Of course, this theory doesn’t claim that beer is the sole reason we farmed. Humans are complex creatures, and many factors led to agriculture. Population pressures, climate changes at the end of the Ice Age, the domestication of animals, and our species’ experimentation with plants all played roles. But it asserts that the pleasurable push of intoxication has been underappreciated in its influence. The camaraderie of sharing a drink, the spiritual significance of ritual intoxication, and the simple neurochemical reward of alcohol could have provided that extra motivation to begin planting seeds and to stick with the hard work of farming despite its early pitfalls.
We can see echoes of this dynamic throughout history. In ancient Egypt, beer was a staple of the diet – so much so that workers who built the pyramids were paid in beer rations. A fermented brew was seen as essential nutrition and divine gift. In Mesopotamia, as noted, beer had its own deities and was used in sacred rites. In medieval Europe, brewing was often a household duty and monastic enterprise; a monastery might be known as much for its ale as for its prayers. Some anthropologists even joke that the invention of writing – specifically cuneiform in Sumer – was driven in part by the need to keep inventory of grain and beer allocations. While that might be an exaggeration, it’s true that many of the earliest written records are grain ledgers and beer recipes. Even today, we give a nod to our grain-fermenting past in our language: terms like “spirits” for liquor hint that these drinks were once seen as possessing a life or magic of their own.
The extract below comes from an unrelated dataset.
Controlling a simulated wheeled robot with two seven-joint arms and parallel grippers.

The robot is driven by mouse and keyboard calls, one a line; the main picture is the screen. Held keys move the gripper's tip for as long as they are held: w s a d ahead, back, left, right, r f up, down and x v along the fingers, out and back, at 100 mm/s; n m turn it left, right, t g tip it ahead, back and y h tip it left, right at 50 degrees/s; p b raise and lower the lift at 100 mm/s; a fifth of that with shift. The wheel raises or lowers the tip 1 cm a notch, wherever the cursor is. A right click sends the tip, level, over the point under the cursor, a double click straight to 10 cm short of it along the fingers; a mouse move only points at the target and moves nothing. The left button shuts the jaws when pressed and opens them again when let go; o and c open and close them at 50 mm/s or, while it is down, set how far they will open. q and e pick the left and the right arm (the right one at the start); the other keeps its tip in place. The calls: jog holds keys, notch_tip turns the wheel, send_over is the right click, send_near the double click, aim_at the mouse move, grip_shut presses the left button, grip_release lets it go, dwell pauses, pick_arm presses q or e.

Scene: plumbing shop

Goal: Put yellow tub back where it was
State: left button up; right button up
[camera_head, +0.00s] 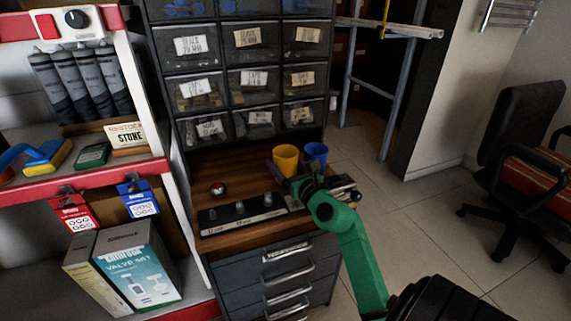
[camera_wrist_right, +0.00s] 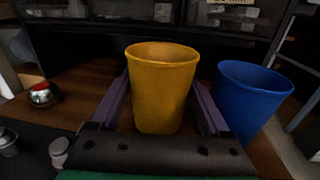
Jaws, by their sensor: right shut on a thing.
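The yellow tub (camera_head: 286,157) is upright at the wooden worktop of the drawer cabinet, left of a blue tub (camera_head: 315,154). In the right wrist view the yellow tub (camera_wrist_right: 160,90) stands between the two purple-grey fingers of my right gripper (camera_wrist_right: 161,110), which is shut on it. The blue tub (camera_wrist_right: 248,100) is close on the right in that view. My right gripper (camera_head: 298,180) comes in from the front right. Whether the tub's base touches the worktop is hard to tell. My left gripper is not in view.
A dark strip with small metal parts (camera_head: 240,212) lies along the worktop's front. A red-topped round silver object (camera_head: 217,189) is at the left. Small labelled drawers (camera_head: 247,78) rise behind. The worktop (camera_head: 205,165) is bare around the back left.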

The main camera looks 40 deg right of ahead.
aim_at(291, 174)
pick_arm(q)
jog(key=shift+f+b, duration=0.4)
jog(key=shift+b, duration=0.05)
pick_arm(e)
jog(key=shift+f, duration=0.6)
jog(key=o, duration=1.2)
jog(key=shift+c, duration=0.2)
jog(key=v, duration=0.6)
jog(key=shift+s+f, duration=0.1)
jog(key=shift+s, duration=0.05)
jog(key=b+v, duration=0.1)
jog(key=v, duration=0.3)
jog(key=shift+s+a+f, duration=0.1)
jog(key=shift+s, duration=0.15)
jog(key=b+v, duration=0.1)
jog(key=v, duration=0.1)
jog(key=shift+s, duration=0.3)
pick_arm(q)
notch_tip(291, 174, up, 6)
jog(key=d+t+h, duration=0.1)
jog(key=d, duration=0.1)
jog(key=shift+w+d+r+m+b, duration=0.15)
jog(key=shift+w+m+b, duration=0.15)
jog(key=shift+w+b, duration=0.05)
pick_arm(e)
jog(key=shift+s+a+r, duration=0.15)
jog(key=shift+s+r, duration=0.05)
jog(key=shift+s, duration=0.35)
From an evolutionary perspective, those grains and yeasts hitched themselves to a star – that star being us, a species with growing ingenuity and population. We propagated them far beyond their natural habitats, ensured their survival through droughts and plagues by replanting and protecting them, and in return got food, drink, and eventually the spark of complex societies. It’s a mutually beneficial arrangement in many ways, but it challenges the human-centric view of domestication. We like to think we domesticated crops and livestock purely for our benefit, as a one-way street. It’s humbling (and somewhat amusing) to consider that those very species were evolving strategies (unconscious, of course) to make use of us too. Just as the sweetest wild fruits evolved to entice animals to eat them and spread their seeds, perhaps the most appealing grains and tubers co-evolved or were selected to cater to human tastes for bread and beer, thereby ensuring humans would cultivate them.
And yeast – invisible and unnoticed for most of our history – ended up playing a pivotal role. What’s interesting is that yeast didn’t have to change much to partner with us; instead, we changed our behavior to accommodate yeast’s needs. We began storing grains (yeast’s food) and creating warm, wet environments perfect for fermentation. We reduced yeast’s microbial competitors by keeping our brewing equipment relatively clean and by favoring batches that fermented well (thus selecting for yeast that was efficient and alcohol-tolerant). We even personified and revered the effects of yeast’s labor: across cultures, gods of wine, beer, and intoxication were worshipped (Dionysus, Bacchus, Ninkasi, etc.), festivals were thrown in their honor, and prohibition of alcohol has been historically rare and usually short-lived, an indication of just how strong the human affinity for fermentation is.
So did yeast and grain manipulate us? Not in any intentional way, since these organisms aren’t sentient strategists. But in an evolutionary sense, one could say they exploited a niche – the human desire for delicious sustenance and altered consciousness – and rode it to world domination. They provided something we craved, and we in turn cultivated and spread them far and wide. The result was the agricultural revolution and all that came after. It’s a grand co-evolutionary dance.
The next time you raise a glass of beer or bite into a sandwich, consider that you are partaking in a relationship that helped shape the world as we know it. Our civilization may owe a subtle tip of the hat to the fermentation vat. In the grand tapestry of history, the emergence of farming stands as a turning point – and perhaps, just perhaps, that turn was gently guided by the invisible hand of yeast and the promise of a good brew. We thought we were domesticating plants and microbes to serve us, but it might be equally true that they enticed us into serving them. The theory that “yeast domesticated humans” invites us to see ourselves not just as lords of the earth bending nature to our will, but as participants in a complex web of life where even a microscopic fungus and a field of grain can influence the course of human destiny.